Key Features: Similar in chemical and physical properties to natural diamonds.
Uses: Popular in high-end jewellery and scientific applications, particularly because they are marked to differentiate them from natural diamonds.
Methods of Producing Cultured Diamonds:
HPHT (High Pressure High Temperature) Diamonds:
Process: These diamonds are formed under conditions that replicate the natural diamond-creating environment, with diamond seeds placed in high-pressure chambers.
Equipment: Cubic press, split-sphere press, and belt press are used to provide the necessary pressure and temperature.
Applications: Frequently used in industrial tools and high-end jewellery.
CVD (Chemical Vapor Deposition) Diamonds:
Process: Grown from a hydrocarbon gas mixture, this method allows precise control over impurities and large-scale production over various substrates.
Flexibility: Favoured for industrial and research purposes due to its simpler and more flexible nature.
Popularity: Increasingly gaining prominence for industrial applications and laboratory research due to its versatility and ease of process.
| Criteria | Natural Diamonds | Lab-Grown Diamonds |
| Formation Process | Formed over millions of years under high temperature and pressure within the Earth’s mantle. | Created in laboratories by simulating the conditions of diamond formation using methods like HPHT and CVD. |
| Time for Formation | Takes millions to billions of years. | Takes a few weeks to months. |
| Chemical Composition | Pure carbon (C), arranged in a crystal structure. | Identical to natural diamonds (pure carbon). |
| Physical Properties | Extremely hard(10 on Mohs scale), high refractive index. | Same as natural diamonds (identical hardness and optical properties). |
| Appearance | Unique due to natural inclusions and imperfections. | Can be made virtually flawless, with fewer or no inclusions. |
| Environmental Impact | Mining has significant environmental and ecological impacts, including habitat destruction and carbon emissions. | Considered more eco-friendly; no mining required, but energy-intensive production processes. |
| Cost | Expensive due to limited supply and high extraction costs. | Generally, 30-40% cheaper than natural diamonds. |
| Market Perception | Seen as more valuable and prestigious due to rarity and historical significance. | Increasingly accepted, but still viewed as less prestigious in some markets. |
| Traceability | Difficult to trace origin; risk of conflict diamonds (blood diamonds). | Easily traceable due to specific lab production and certification. |
| Uses | Primarily used in jewellery and high-end industrial tools. | Widely used in jewellery, industrial applications (cutting, drilling), and research. |
| Sustainability | Non-renewable resource; finite supply. | Renewable as they can be produced on demand in laboratories. |
| Inscription | Generally not inscribed, though some may carry certification numbers. | Often inscribed with a unique number to indicate it is lab-grown, aiding in authenticity and insurance. |
| Global Markets | Dominated by countries like Russia, Botswana, and Canada. | Leading producers include India (Surat), China, and the USA. |
Lab-Grown Diamond Manufacturing in India
Surat as a Hub: Surat, Gujarat, is a significant center for LGD production, home to manufacturers like Green Lab Diamonds, one of the largest in India. Over 11,000 reactors are used for diamond production, although market conditions have led to some closures.
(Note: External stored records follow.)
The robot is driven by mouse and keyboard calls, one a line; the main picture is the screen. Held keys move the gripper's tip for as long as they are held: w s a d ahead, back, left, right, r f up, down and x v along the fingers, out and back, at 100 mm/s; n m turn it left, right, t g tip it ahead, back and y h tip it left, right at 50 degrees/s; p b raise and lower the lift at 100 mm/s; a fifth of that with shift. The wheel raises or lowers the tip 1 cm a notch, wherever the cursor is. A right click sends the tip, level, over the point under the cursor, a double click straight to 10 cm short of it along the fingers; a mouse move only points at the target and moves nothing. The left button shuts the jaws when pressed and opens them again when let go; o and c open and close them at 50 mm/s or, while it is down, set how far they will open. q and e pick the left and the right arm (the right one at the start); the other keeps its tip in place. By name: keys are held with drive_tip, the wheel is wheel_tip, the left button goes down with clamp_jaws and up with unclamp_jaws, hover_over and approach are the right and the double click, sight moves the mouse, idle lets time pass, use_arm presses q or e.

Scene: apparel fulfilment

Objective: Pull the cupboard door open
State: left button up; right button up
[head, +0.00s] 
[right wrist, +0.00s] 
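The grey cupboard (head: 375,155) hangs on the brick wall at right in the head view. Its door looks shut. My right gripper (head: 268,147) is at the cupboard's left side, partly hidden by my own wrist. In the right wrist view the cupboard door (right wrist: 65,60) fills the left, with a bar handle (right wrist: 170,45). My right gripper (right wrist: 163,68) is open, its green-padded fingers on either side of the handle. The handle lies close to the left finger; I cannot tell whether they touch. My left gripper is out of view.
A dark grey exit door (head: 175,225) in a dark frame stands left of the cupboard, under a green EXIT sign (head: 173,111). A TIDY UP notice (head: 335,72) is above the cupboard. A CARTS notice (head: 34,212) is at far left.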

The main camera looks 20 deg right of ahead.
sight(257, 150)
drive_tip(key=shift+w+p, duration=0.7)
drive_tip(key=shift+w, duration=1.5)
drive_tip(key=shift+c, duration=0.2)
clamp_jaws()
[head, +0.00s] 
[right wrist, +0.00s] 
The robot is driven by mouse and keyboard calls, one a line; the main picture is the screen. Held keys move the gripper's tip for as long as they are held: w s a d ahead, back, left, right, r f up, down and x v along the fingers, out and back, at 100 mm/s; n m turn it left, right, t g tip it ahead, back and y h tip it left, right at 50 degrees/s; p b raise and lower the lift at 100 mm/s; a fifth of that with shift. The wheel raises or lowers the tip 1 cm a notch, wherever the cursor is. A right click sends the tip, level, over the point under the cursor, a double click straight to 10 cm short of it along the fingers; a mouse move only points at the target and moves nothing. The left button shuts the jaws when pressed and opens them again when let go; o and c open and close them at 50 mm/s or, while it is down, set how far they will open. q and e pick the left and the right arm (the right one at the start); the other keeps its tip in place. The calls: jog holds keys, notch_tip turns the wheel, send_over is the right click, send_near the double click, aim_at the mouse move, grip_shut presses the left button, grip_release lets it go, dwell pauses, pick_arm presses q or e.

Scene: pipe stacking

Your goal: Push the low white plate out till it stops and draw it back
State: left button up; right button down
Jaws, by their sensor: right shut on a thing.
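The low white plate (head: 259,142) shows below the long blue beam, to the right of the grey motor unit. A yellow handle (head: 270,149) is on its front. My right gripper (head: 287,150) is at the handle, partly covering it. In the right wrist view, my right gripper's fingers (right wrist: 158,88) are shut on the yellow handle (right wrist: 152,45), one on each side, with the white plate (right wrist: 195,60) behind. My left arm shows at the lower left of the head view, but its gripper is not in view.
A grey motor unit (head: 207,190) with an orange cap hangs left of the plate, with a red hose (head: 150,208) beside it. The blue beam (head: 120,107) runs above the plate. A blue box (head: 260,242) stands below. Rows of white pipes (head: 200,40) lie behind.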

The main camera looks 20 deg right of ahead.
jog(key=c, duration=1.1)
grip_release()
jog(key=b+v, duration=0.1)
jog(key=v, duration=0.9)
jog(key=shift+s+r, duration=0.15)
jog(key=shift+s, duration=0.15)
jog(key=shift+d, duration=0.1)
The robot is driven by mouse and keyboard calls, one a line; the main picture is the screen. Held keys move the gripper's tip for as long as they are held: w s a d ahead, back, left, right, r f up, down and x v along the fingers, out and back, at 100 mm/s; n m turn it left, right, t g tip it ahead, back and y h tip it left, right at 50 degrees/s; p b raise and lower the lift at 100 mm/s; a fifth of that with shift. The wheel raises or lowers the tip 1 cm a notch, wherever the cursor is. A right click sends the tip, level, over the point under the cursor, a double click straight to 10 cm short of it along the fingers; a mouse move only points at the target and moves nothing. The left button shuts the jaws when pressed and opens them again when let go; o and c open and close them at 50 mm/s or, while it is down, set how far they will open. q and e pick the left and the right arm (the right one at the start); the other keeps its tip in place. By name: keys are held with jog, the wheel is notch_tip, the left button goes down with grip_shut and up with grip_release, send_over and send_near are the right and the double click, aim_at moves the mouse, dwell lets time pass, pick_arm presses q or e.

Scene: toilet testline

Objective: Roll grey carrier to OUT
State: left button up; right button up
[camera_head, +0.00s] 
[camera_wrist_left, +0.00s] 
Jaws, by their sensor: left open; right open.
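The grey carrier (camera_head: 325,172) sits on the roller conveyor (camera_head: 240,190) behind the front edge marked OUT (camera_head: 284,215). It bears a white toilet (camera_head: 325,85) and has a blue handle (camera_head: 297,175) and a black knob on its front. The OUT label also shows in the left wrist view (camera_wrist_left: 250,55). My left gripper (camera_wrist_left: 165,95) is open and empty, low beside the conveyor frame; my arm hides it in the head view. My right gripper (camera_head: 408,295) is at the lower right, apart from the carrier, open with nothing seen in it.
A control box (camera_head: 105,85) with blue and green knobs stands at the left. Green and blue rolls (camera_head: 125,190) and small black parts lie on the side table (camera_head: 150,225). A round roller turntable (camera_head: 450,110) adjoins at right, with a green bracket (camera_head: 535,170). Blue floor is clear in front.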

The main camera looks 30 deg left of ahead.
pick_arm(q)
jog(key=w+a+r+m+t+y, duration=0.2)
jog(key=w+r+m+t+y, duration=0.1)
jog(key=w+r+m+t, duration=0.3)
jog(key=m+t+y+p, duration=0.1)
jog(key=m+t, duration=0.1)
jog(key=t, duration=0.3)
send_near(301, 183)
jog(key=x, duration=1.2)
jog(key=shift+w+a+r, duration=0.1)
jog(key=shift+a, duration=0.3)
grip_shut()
Manufacturing Process: LGDs are created using the Chemical Vapor Deposition (CVD) process, which is preferred over traditional high-temperature methods. CVD allows for quicker and more cost-effective diamond production, keeping factories operational and workers employed.
Significance of Lab-Grown Diamonds
Environmental Impact: Lab-grown diamonds are considered more environmentally friendly compared to mined diamonds, as they reduce the need for destructive mining practices.
Market Trends: With the global natural diamond industry facing challenges, lab-grown diamonds have been seen as an alternative, with growing acceptance in markets like the U.S., U.K., Europe, and Australia.
Economic Importance: In India, Surat is a key hub for lab-grown diamond production, contributing significantly to exports. The lab-grown diamond industry is also providing employment, especially in times when the natural diamond sector is facing a downturn.